━━━━━ Provided records

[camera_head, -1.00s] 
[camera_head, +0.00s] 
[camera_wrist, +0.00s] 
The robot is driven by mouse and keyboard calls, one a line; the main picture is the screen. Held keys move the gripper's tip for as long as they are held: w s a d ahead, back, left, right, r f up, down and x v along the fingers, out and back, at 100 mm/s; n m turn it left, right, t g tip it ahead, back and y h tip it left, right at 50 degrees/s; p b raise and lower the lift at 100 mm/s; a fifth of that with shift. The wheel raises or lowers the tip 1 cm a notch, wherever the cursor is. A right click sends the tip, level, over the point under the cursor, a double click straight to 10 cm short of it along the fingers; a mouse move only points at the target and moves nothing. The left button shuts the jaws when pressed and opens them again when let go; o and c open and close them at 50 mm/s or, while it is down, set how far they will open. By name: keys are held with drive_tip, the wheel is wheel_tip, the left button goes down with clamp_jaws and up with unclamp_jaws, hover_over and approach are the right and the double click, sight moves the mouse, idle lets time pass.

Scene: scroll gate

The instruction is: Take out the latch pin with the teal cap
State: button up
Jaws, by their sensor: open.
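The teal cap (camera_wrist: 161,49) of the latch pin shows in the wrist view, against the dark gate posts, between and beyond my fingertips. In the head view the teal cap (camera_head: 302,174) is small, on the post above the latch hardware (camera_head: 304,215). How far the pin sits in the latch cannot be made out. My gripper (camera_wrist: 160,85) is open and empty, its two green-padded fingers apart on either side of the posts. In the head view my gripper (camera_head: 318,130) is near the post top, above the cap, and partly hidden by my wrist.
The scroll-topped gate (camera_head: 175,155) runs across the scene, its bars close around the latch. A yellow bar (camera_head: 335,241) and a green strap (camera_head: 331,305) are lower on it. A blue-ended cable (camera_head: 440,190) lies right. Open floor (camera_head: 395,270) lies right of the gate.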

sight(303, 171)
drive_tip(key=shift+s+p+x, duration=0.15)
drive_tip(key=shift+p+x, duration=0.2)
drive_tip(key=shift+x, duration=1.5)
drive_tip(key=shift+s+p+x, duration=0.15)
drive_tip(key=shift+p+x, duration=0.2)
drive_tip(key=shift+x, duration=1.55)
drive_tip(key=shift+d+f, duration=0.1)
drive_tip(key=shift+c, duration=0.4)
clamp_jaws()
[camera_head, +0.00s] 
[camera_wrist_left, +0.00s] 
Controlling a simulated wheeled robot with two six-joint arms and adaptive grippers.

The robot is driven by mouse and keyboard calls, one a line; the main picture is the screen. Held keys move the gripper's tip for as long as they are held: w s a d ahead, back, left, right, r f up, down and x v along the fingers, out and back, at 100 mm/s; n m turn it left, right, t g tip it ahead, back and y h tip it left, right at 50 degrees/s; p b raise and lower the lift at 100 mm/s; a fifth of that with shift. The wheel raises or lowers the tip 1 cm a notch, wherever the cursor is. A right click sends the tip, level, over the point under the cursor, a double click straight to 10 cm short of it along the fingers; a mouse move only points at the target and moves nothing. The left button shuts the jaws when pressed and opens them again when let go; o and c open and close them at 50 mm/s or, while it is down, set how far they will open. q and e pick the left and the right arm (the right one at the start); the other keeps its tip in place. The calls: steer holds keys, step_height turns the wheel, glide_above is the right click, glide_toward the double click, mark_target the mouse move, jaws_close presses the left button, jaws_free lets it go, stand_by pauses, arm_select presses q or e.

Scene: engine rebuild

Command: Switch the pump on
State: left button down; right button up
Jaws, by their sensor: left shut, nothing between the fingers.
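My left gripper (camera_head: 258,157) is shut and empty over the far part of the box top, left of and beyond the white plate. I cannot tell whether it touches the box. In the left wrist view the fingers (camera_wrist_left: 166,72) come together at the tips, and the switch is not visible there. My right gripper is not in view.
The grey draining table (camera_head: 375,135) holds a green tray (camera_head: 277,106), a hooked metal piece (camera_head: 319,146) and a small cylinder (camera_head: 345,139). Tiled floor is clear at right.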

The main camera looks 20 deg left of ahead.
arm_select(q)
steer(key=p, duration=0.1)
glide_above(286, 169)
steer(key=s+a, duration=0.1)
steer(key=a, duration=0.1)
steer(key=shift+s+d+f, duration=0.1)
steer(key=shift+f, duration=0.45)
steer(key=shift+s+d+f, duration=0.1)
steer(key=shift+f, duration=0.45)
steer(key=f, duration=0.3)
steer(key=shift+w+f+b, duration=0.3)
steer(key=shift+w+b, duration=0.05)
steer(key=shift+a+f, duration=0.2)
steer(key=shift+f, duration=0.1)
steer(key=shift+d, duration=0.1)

━━━━━━━━━━

Repeat the line that contains "Scene: engine rebuild", then every line after it until the records end, with nothing added.

Scene: engine rebuild

Command: Switch the pump on
State: left button down; right button up
Jaws, by their sensor: left shut, nothing between the fingers.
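My left gripper (camera_head: 258,157) is shut and empty over the far part of the box top, left of and beyond the white plate. I cannot tell whether it touches the box. In the left wrist view the fingers (camera_wrist_left: 166,72) come together at the tips, and the switch is not visible there. My right gripper is not in view.
The grey draining table (camera_head: 375,135) holds a green tray (camera_head: 277,106), a hooked metal piece (camera_head: 319,146) and a small cylinder (camera_head: 345,139). Tiled floor is clear at right.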

The main camera looks 20 deg left of ahead.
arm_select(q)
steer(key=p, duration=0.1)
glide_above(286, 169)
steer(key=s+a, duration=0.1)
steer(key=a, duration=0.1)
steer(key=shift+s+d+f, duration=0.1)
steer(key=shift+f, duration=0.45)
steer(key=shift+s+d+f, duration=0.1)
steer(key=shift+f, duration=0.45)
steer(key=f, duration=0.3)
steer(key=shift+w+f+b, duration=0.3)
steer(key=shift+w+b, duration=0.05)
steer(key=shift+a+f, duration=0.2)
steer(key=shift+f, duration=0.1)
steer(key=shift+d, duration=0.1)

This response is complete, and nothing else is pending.